Keith Boyfield is a Research Fellow at the Centre for Policy Studies
The Centre for Policy Studies publishes a new report, Pink Planning, today which sets out a practical template to create new neighbourhoods to meet the soaring demand for housing in this country.
The crisis surrounding the lack of new homes in Britain is well publicised. It is generally accepted that we need to build at least 240,000 new homes a year to meet demand. Last year we managed to build a mere 138,000. Much of the problem is linked to bottlenecks in the planning process. As we argue in our CPS Pointmaker: “The UK planning system is an unwieldly morass. Poorly understood and divorced from economic reality, it has proved highly successful in restricting housing supply and inflating house prices to unaffordable levels”.
Our new study lays out a practical way forward to tackle this chronic problem. Pink Zones – dubbed pink because they provide a diluted regulatory regime compared with the red tape that characterises the current paralysed planning system – are designed to kick-start a renewal in house construction. However, we want to see integrated neighbourhoods and towns built with support infrastructure, parks and squares and amenities – not just flats and houses.
Our Victorian and Edwardian forebears were adept at developing whole new suburbs and communities with attractive parks and amenities.

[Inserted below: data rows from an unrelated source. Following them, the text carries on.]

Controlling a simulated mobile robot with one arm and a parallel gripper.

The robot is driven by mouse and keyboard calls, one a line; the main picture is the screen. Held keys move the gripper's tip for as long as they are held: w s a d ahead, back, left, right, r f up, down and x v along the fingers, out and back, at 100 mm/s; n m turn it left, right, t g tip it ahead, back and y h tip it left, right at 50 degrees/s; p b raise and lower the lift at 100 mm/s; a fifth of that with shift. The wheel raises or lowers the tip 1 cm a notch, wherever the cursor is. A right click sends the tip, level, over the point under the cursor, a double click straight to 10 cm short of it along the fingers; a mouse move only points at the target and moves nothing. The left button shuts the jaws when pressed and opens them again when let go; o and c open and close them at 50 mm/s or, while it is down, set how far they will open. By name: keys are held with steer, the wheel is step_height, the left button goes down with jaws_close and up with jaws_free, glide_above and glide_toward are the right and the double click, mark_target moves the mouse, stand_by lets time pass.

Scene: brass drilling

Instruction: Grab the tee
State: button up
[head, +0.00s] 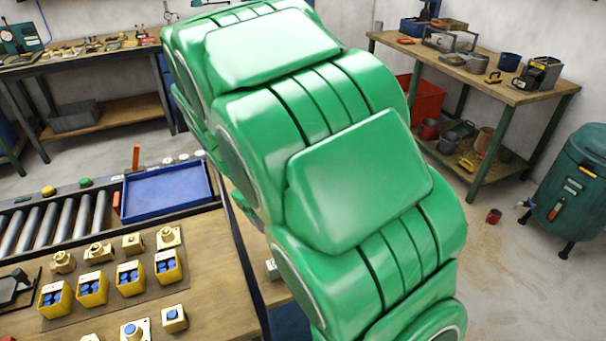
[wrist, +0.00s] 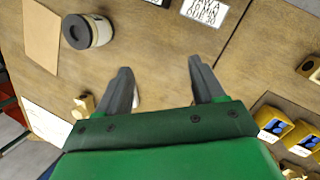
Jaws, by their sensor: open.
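Several small brass fittings sit on a dark mat at the left in the head view, among them one with side stubs (head: 98,251) and one on a square flange (head: 168,237). I cannot tell for sure which is the tee. In the wrist view my gripper (wrist: 160,66) is open and empty over bare wooden table top. A brass piece (wrist: 84,104) lies left of the left finger, and another (wrist: 309,68) is at the right edge. A small pale thing shows partly behind the left finger. My gripper is hidden in the head view.
Yellow bins with blue contents (head: 92,288) stand on the mat. A blue tray (head: 166,190) lies beside a roller conveyor (head: 50,228). The wrist view shows a dark-lidded jar (wrist: 88,31), a cardboard sheet (wrist: 40,38) and a printed label (wrist: 206,11). My green arm covers the head view's middle.

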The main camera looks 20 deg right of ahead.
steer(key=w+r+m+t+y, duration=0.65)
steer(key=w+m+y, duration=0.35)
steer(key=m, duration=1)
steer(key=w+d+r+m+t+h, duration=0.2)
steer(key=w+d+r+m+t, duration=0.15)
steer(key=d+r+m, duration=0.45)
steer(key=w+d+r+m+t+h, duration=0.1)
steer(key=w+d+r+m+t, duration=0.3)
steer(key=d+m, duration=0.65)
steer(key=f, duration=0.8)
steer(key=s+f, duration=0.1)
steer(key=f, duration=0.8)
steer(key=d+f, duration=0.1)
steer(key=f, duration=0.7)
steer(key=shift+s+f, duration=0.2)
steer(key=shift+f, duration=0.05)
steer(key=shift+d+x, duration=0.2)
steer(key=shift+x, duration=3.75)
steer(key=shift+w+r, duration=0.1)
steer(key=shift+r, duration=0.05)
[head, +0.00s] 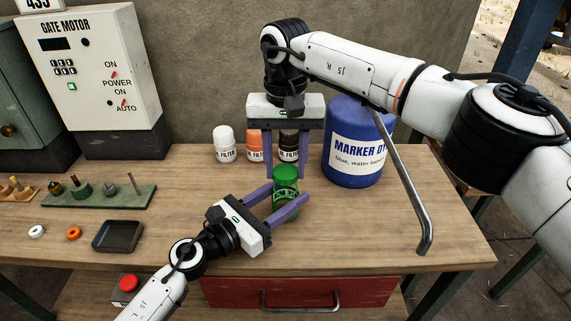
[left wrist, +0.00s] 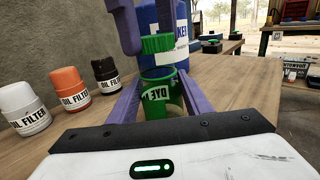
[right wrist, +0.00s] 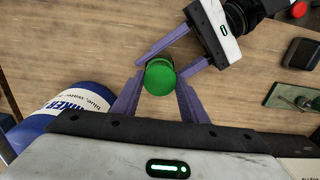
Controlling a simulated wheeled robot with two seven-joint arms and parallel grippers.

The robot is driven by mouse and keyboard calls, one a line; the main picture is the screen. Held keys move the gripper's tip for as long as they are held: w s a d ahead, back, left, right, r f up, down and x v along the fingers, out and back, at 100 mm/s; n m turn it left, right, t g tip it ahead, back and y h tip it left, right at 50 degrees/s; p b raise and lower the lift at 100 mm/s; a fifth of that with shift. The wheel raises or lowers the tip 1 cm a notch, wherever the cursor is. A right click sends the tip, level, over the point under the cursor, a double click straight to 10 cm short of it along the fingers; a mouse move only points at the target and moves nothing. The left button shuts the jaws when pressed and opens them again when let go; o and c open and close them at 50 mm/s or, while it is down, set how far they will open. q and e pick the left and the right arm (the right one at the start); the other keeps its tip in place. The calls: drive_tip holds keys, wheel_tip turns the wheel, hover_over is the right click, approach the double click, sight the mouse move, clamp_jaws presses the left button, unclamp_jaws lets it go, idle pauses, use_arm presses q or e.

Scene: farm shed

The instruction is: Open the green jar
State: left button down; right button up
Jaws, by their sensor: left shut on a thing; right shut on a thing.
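The green jar (head: 284,209) stands on the bench, its label facing forward. My left gripper (head: 288,197) is shut on the jar's body, one finger on each side. In the left wrist view the jar body (left wrist: 164,92) is upright between the fingers, its top rim showing. The green lid (left wrist: 157,43) is above that rim with a gap between them. My right gripper (head: 286,172) comes down from above and is shut on the lid (head: 286,173).
A blue marker dye drum (head: 357,150) stands behind right of the jar. White (head: 224,144), orange (head: 255,146) and black (head: 289,155) oil filter bottles stand behind. A dark tray (head: 117,236) lies left; a red drawer (head: 240,293) is below.

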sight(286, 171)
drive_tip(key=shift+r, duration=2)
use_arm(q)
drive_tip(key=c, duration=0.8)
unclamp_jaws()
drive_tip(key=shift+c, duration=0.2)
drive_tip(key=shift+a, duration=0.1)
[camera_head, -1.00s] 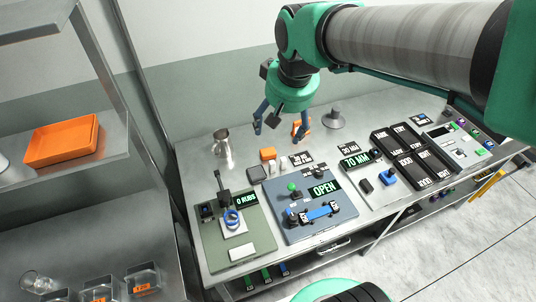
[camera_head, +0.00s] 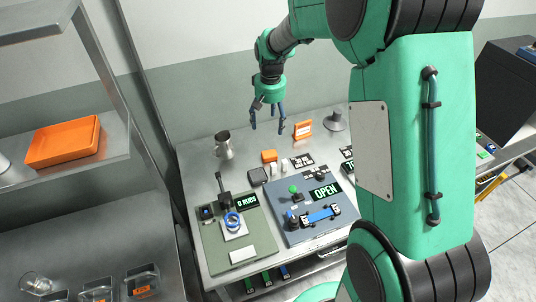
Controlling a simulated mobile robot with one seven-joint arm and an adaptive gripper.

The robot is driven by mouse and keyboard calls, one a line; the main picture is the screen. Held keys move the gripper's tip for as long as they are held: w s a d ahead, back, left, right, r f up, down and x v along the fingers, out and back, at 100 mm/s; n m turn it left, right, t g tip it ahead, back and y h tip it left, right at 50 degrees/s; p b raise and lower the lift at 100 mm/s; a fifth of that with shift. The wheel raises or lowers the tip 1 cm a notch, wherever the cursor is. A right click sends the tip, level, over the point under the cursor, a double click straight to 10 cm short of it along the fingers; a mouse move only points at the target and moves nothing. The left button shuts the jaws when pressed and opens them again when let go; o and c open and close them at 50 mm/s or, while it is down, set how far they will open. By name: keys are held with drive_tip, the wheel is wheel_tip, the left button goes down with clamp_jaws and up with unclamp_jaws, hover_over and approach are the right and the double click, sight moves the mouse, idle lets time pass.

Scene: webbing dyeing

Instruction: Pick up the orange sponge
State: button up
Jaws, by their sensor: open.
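A small orange block that looks like the sponge (camera_head: 269,156) lies on the grey table, behind the control panels. My gripper (camera_head: 267,130) hangs above the back of the table with its fingers pointing down. It is open and empty, above and behind the orange block and apart from it. Nothing hides the block in this view.
A metal cup (camera_head: 223,145) stands left of the block, and a dark grey block (camera_head: 258,176) lies in front of it. An orange-framed stand (camera_head: 303,130) and a grey cone (camera_head: 334,121) are to the right. A blue panel (camera_head: 310,207) and green panel (camera_head: 240,240) fill the front.

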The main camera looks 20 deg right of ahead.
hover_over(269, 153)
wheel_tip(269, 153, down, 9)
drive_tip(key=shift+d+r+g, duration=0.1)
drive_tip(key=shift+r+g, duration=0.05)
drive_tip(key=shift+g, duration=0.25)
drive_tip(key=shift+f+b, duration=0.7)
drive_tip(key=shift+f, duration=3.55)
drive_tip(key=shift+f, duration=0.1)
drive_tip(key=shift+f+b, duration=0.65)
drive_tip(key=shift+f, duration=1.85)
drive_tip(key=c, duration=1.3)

They built places, not just houses. We need to retrace their steps in creating new places that people actually want to live in. Prior to the First World War, whole new towns were built that have stood the test of time – think of Bournville, built by the Cadbury brothers or Port Sunlight on Merseyside, built by the soap manufacturer, William Lever.

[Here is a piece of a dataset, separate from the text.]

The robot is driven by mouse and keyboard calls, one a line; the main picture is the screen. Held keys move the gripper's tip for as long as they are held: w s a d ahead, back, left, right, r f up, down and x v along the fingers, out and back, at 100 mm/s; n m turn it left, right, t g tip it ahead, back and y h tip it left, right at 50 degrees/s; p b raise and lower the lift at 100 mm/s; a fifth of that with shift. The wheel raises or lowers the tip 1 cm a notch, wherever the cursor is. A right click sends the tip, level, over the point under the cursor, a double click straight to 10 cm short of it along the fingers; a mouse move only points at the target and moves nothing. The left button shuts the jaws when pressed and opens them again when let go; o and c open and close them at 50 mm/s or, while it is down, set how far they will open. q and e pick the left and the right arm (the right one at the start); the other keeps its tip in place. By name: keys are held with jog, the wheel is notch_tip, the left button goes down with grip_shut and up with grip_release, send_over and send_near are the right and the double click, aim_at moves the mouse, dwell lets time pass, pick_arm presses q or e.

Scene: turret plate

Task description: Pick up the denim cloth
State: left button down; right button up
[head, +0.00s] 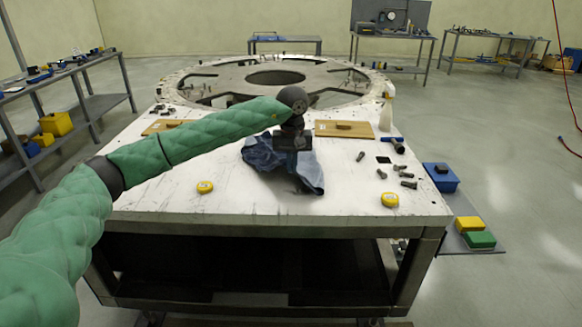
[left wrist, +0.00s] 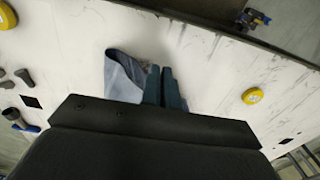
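The denim cloth (head: 262,155) lies crumpled in blue folds on the white tabletop, near the middle. One flap (head: 312,175) spreads toward the front right. My left gripper (head: 298,172) points down over the cloth and hides its middle part. In the left wrist view, its two dark fingers (left wrist: 162,82) are close together, with the pale blue cloth (left wrist: 122,78) against them, mostly on the left. The fingers look shut on a fold, though the exact contact is hidden. My right gripper is in neither view.
Yellow tape measures sit front left (head: 205,187) and front right (head: 390,200). Several bolts (head: 381,173) and a blue-and-black tool (head: 393,145) lie at right. A wooden board (head: 344,129) and the large ring plate (head: 225,79) are behind. The front middle is clear.

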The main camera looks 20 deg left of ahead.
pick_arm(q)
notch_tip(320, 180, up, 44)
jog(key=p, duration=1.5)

Since the Second World War, we seem to have lost the knack of creating attractive communities. Many of the new towns built in the 1960s and 1970s – such as Skelmersdale and Cumbernauld – quickly turned into modern slums, handicapped by poor building and a poverty of aspiration.
In Pink Planning, we call for the mobilisation of institutional capital – life insurance companies, pension funds and sovereign wealth funds – to help fund major new communities. Already, some companies, such as Legal & General, have indicated an interest in committing capital. Nigel Wilson, Legal & General’s CEO, says, “If we can bring communities with us and agree planning, we’d like to help build several new towns across the country”.
Pink Planning lays down a template for how investors, developers, builders and local authorities can co-operate with local residents to realise this vistion. The present outmoded planning system inadvertently encourages an adversarial “developers versus residents” approach. In particular, the current statutory consultation falls way short of what is required to engage stakeholders in a creative way and it tends to come much too late in the process.
By contrast, Pink Zones build on a genuinely consensual approach based on a mutuality of benefit.
How Pink Zones would work in practice
Initially, an opportunity is identified by a local authority, a third sector body or a consortium of developers – or indeed a combination of these parties. A site is then identified for development, and is subsequently scoped in terms of its needs including infrastructure, social facilities, transport links and employment opportunities. A delivery authority, known as a ‘Special Purpose Vehicle’ (SPV)in the jargon is established and appointments made with respect to who will manage this body.
A design code is agreed between stakeholders, including local residents. This is a crucial element since it will uphold the quality of amenities, support infrastructure and aesthetic quality. In due course, legal powers and support mechanism needs are identified and tenders issued for investment opportunities in the proposed development, with specific covenants to ensure high quality amenities
are delivered (our Victorian forefathers were skilled at creating covenants to ensure quality building).
The next step is to agree Memorandums of Understanding for public authority and public utilities. The legislative requirements are then identified, and compensation along with enhancement packages agreed. In contrast to France and the Netherlands, Britain tends to compensate local authorities through Section 106 agreements and the Community Infrastructure Levy, whereas households affected by new development are directly compensated on the continent. We believe the continental approach is better; it certainly has led to less nimbyism.
With Pink Zones, a single legislative instrument delivers the necessary powers to the SPV. Covenants, contracts and side agreements are negotiated by the SPV to sit alongside the agreed legislative instrument. Furthermore, penalties are detailed for breach of covenants.
The final stage is for investors to submit their bids while central, local and sector authorities and
stakeholders settle final terms of the overall package. The implementation phase then begins with investors appointing a number of developers for various parts of the site. We firmly believe competition enhances delivery and quality of construction. Progress is monitored by the SPV.
Once the new neighbourhood or town is built, the SPV surrenders residual ownerships and
powers to a permanent third sector institution which manages and oversees local amenities. When construction is completed the SPV is disbanded.
Pink Zones’ distinctive characteristic is that they will be designed to work from the bottom up – not the top down – bringing together local residents, developers and councils to achieve consensus over new development and accelerate the development process.
In doing so, they would create more and better homes for people throughout the country and tackle the poverty of aspiration which typifies much residential construction in this country. As a result, people would be happier and the country would be wealthier.